By default, dingo_pipe assumes that it is necessary to sample the phase synthetically, so it will do so before importance sampling. This can be turned off by passing an empty dictionary to importance-sampling-settings. Note that importance sampling itself can be switched off by setting the importance-sample flag to False (it defaults to True).

Importance sampling (including synthetic phase sampling) is an expensive step, so dingo_pipe allows for parallelization: this step is split over n-parallel jobs, each of which uses request-cpus-importance-sampling processes. In the backend, this makes use of the Result split() and merge() methods.

Calibration marginalization

Settings related to calibration are used to marginalize over calibration uncertainty during importance sampling.

calibration-model

None or “CubicSpline”. If “CubicSpline”, perform calibration marginalization using a cubic spline calibration model. If None do not perform calibration marginalization. (Default: None)

spline-calibration-envelope-dict

Dictionary pointing to the spline calibration envelope files. This is required if calibration-model is “CubicSpline”.

spline-calibration-nodes

Number of calibration nodes. (Default: 10)

spline-calibration-curves

Number of calibration curves to use for marginalization. (Default: 1000)

Plotting

The standard Result plots are turned on using the plot-corner, plot-weights, and plot-log-probs flags.

PP plots are produced using the plot-pp flag. Generally this should be done when analyzing many injections (n-simulation > 1). Dingo will produce two PP plots, one using unweighted and another using weighted samples (from importance sampling, labeled “IS”).
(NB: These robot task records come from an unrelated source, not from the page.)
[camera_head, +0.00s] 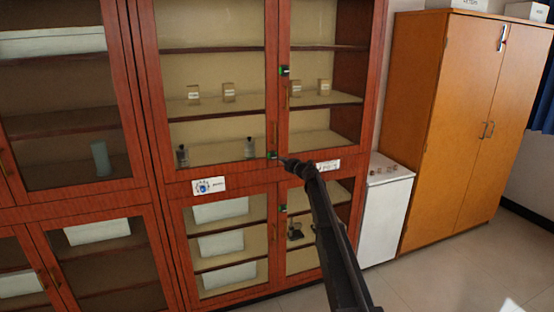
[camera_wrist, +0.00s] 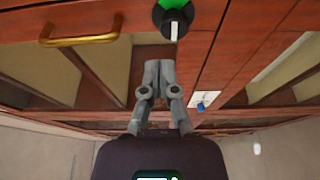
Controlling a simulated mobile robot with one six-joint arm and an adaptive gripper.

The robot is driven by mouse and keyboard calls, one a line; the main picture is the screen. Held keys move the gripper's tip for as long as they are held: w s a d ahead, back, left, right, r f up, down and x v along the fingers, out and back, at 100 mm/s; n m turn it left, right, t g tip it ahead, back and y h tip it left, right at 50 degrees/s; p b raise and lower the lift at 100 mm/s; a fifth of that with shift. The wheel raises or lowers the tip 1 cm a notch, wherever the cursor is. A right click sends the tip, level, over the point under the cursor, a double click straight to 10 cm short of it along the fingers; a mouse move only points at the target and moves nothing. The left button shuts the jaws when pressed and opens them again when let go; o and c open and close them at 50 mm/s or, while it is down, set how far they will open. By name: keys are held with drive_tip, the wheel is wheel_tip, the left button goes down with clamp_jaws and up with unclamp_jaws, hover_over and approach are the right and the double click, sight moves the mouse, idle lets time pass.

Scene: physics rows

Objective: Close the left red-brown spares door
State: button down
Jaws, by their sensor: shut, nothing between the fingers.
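A red-brown cabinet with glass doors fills the middle of the head view. Its upper left door (camera_head: 156,110) has a brass handle (camera_head: 274,135) and a green-marked latch (camera_head: 272,155) near its lower right corner. This door looks flush or nearly flush with the frame; I cannot tell if a small gap remains. Which door is called spares is not readable. My gripper (camera_head: 286,162) is in front of the cabinet near that corner. In the wrist view my gripper (camera_wrist: 160,66) is shut and empty, below the latch (camera_wrist: 173,18) and right of the brass handle (camera_wrist: 80,38). Contact with the wood is unclear.
Small boxes (camera_head: 229,92) and dark bottles (camera_head: 250,148) stand on shelves behind the glass. A label plate (camera_head: 208,186) is on the rail below. A low white cabinet (camera_head: 386,215) and an orange-brown cupboard (camera_head: 450,120) stand to the right.

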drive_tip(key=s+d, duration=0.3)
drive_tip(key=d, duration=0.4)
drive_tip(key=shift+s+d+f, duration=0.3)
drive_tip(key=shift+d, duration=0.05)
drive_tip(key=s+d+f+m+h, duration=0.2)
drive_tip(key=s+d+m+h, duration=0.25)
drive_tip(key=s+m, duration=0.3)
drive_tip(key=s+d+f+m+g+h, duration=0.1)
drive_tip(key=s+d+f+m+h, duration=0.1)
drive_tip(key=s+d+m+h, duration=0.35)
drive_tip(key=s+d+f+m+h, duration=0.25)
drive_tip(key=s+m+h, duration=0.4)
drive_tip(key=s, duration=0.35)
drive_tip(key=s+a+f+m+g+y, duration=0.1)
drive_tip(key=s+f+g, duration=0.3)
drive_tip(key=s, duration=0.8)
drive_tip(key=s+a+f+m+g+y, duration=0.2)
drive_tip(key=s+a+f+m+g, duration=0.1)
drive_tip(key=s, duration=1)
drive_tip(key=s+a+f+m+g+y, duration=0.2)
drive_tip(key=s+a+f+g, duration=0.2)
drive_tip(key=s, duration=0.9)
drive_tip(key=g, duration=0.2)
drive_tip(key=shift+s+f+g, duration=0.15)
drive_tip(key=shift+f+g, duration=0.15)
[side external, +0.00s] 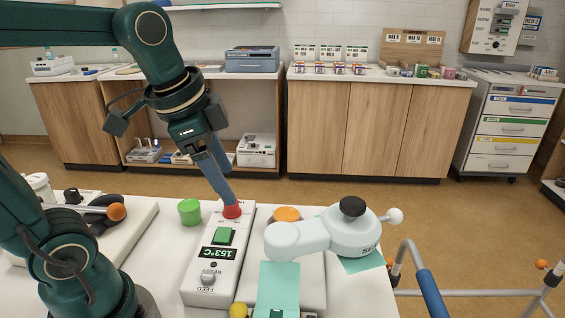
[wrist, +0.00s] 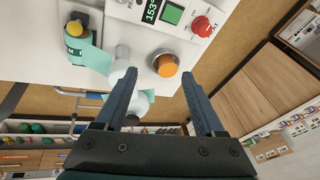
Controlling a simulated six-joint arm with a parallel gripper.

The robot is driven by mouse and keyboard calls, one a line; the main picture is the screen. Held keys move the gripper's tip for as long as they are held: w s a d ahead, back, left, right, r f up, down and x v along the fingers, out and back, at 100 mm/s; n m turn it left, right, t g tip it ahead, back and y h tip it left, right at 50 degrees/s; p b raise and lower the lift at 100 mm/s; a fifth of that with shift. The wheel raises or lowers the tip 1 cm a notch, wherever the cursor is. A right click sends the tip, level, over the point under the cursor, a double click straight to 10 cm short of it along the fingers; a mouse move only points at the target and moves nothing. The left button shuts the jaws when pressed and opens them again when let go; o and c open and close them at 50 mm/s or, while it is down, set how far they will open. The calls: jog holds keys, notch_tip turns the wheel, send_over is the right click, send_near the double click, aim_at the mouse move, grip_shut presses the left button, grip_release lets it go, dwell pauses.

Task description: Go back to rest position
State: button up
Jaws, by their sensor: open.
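My gripper (side external: 225,194) reaches down from the upper left in the side view, its blue fingers pointing at the table. In the wrist view my gripper (wrist: 158,74) shows its two fingers well apart with nothing held between them. In the side view the fingertips overlap a red button (side external: 232,211) on a white control box (side external: 198,287). In the wrist view the red button (wrist: 201,26) lies beyond the right fingertip, apart from it in the picture. An orange knob (wrist: 165,66) shows between the fingertips. Whether a finger touches anything cannot be told.
The box has a green square and a 153°C display (side external: 218,253). A pale device with a black knob (side external: 352,207) stands to its right. A green cylinder (side external: 189,211) stands left. A blue-and-grey rail (side external: 431,294) stands at the right. The floor behind the table is clear.

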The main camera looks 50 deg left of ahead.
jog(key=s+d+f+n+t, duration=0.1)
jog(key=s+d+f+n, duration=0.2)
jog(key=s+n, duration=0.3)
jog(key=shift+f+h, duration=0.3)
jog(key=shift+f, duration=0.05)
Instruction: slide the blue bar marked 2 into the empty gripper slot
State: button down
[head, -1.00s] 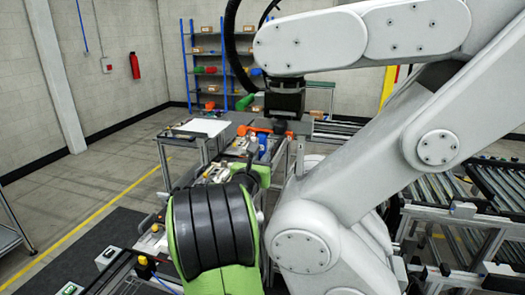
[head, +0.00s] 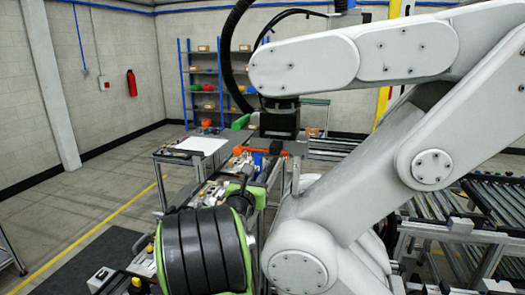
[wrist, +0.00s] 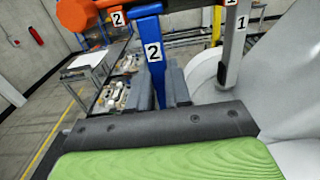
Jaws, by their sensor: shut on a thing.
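The blue bar marked 2 (wrist: 153,62) stands nearly upright in the wrist view. My gripper (wrist: 160,88), with grey jaws, is shut on its lower part. The bar also shows as a small blue patch in the head view (head: 263,163). An orange holder marked 2 (wrist: 80,16) is at the top left of the wrist view, with its orange part close to the bar's upper end. The slot opening is not visible, and I cannot tell whether the bar touches it. A grey bar marked 1 (wrist: 234,48) hangs to the right.
A large white robot arm (head: 400,130) stands close on the right; its black end (head: 279,122) is above the orange parts. Benches with small parts (head: 190,150) lie behind and to the left. Open floor (head: 90,190) is at the left.

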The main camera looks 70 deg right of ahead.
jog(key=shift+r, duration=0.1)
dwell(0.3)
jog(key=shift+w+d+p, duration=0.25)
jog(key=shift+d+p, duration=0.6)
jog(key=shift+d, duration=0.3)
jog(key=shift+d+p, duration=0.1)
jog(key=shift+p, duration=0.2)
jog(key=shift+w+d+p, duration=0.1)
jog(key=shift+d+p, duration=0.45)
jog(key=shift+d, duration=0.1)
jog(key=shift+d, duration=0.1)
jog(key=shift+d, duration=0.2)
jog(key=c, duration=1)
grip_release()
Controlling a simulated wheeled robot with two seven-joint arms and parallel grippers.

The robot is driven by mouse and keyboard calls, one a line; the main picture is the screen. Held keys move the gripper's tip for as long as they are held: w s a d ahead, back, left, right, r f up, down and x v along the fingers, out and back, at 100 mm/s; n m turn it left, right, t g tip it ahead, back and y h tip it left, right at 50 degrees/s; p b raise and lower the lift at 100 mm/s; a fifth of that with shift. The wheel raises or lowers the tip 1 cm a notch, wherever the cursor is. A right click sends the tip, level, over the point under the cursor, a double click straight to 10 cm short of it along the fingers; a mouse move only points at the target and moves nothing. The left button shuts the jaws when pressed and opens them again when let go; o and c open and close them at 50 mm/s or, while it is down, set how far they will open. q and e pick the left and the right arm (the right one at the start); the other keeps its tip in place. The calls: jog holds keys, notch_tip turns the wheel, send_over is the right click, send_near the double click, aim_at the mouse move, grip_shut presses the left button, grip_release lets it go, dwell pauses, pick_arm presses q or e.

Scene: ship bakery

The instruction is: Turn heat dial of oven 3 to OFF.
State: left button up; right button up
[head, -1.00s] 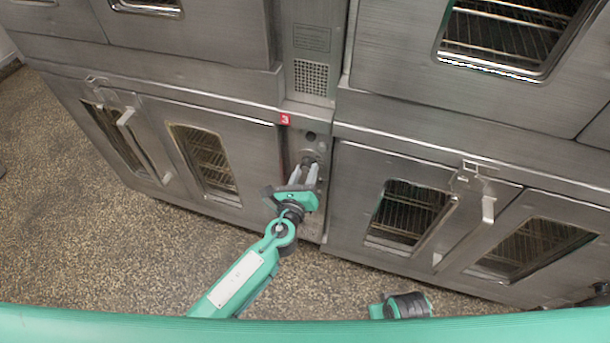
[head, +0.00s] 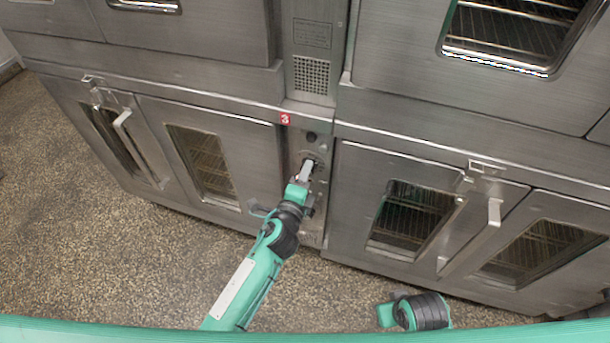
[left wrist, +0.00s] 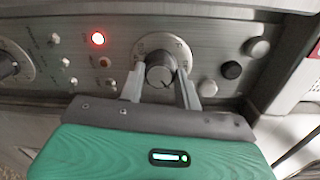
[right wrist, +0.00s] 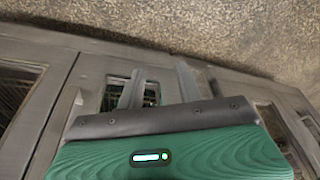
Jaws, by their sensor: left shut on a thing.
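Oven 3's control panel (head: 311,220) is the narrow strip under the red label "3" (head: 285,119). In the left wrist view the heat dial (left wrist: 160,70) is a dark round knob on a pale marked ring. My left gripper (left wrist: 162,84) is shut on the dial, one finger on each side of it. The same gripper (head: 306,170) is at the panel in the head view, where it hides most of the dial. The dial's markings are too small to read. My right gripper (right wrist: 158,84) has its fingers apart, with nothing between them.
A lit red lamp (left wrist: 98,38), small switches and round buttons (left wrist: 231,70) surround the dial. A second dial (left wrist: 8,66) is at the left edge. Oven doors with windows (head: 203,165) flank the panel. The speckled floor (head: 110,240) in front is clear.

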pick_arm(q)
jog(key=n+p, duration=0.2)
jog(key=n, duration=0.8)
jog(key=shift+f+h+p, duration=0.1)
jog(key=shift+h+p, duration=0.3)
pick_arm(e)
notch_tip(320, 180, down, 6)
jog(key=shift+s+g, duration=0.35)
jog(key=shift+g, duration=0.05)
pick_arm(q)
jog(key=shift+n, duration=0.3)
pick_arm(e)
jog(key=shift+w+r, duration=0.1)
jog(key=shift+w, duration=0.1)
The PP plot for unweighted samples is useful for gauging Dingo network performance, whereas the weighted PP plot tests consistency of the likelihood.

Additional options

extra-lines

Additional lines for all submission scripts. This could be useful for particular cluster configurations.

simple-submission

Strip the keys accounting_tag, getenv, priority, and universe from submission scripts. Again useful for particular cluster configurations.